> _EXERCISE OBJECTIVE_
Return every line of the material exactly.

+ + +

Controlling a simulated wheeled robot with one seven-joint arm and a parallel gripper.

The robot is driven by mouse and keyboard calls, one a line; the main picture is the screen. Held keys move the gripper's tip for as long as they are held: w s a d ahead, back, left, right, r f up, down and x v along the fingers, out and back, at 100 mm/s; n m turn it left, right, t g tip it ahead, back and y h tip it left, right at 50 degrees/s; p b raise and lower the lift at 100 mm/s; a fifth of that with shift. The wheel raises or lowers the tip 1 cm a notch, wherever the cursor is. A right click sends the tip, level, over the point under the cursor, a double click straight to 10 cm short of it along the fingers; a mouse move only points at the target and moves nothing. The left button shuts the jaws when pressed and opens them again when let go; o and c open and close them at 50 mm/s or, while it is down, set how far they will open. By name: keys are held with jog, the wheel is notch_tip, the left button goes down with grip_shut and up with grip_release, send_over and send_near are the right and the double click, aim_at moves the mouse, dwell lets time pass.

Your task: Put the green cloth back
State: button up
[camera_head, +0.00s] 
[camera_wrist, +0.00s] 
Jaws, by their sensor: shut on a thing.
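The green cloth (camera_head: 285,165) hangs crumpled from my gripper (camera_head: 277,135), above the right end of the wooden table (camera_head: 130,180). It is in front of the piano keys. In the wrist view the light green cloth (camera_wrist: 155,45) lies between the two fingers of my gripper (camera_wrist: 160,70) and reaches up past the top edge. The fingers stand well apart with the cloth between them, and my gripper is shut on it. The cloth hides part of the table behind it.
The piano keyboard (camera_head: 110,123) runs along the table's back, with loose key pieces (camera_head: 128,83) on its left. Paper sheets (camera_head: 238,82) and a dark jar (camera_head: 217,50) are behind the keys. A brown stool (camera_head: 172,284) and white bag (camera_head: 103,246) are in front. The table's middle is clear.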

+ + +

> _TASK RESPONSE_
Controlling a simulated wheeled robot with one seven-joint arm and a parallel gripper.

The robot is driven by mouse and keyboard calls, one a line; the main picture is the screen. Held keys move the gripper's tip for as long as they are held: w s a d ahead, back, left, right, r f up, down and x v along the fingers, out and back, at 100 mm/s; n m turn it left, right, t g tip it ahead, back and y h tip it left, right at 50 degrees/s; p b raise and lower the lift at 100 mm/s; a fifth of that with shift. The wheel raises or lowers the tip 1 cm a notch, wherever the cursor is. A right click sends the tip, level, over the point under the cursor, a double click straight to 10 cm short of it along the fingers; a mouse move only points at the target and moves nothing. The left button shuts the jaws when pressed and opens them again when let go; o and c open and close them at 50 mm/s or, while it is down, set how far they will open. By name: keys are held with jog, the wheel is notch_tip, the left button goes down with grip_shut and up with grip_release, send_over and send_near are the right and the double click, aim_at moves the mouse, dwell lets time pass.

Your task: Put the green cloth back
State: button up
[camera_head, +0.00s] 
[camera_wrist, +0.00s] 
Jaws, by their sensor: shut on a thing.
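The green cloth (camera_head: 285,165) hangs crumpled from my gripper (camera_head: 277,135), above the right end of the wooden table (camera_head: 130,180). It is in front of the piano keys. In the wrist view the light green cloth (camera_wrist: 155,45) lies between the two fingers of my gripper (camera_wrist: 160,70) and reaches up past the top edge. The fingers stand well apart with the cloth between them, and my gripper is shut on it. The cloth hides part of the table behind it.
The piano keyboard (camera_head: 110,123) runs along the table's back, with loose key pieces (camera_head: 128,83) on its left. Paper sheets (camera_head: 238,82) and a dark jar (camera_head: 217,50) are behind the keys. A brown stool (camera_head: 172,284) and white bag (camera_head: 103,246) are in front. The table's middle is clear.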

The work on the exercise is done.